**Supplied material:**
* * *

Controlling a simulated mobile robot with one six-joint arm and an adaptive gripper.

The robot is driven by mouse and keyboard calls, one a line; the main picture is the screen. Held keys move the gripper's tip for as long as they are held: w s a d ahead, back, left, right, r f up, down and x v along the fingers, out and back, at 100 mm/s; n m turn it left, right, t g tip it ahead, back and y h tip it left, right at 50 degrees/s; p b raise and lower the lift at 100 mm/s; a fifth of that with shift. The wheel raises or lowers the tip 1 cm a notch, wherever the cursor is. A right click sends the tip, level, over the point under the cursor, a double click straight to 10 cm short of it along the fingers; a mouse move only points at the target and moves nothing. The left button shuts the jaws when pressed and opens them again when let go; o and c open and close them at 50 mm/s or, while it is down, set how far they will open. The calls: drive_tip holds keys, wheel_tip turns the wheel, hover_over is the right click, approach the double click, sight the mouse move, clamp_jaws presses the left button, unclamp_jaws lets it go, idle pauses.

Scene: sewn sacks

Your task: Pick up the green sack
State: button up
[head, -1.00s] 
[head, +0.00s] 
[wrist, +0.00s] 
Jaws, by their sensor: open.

* * *

**What to do:**
Only those lines running from the one containing "State: button up" through the last line of the data above are to be copied, exactly, with both ends included.

**Full response:**
State: button up
[head, -1.00s] 
[head, +0.00s] 
[wrist, +0.00s] 
Jaws, by their sensor: open.

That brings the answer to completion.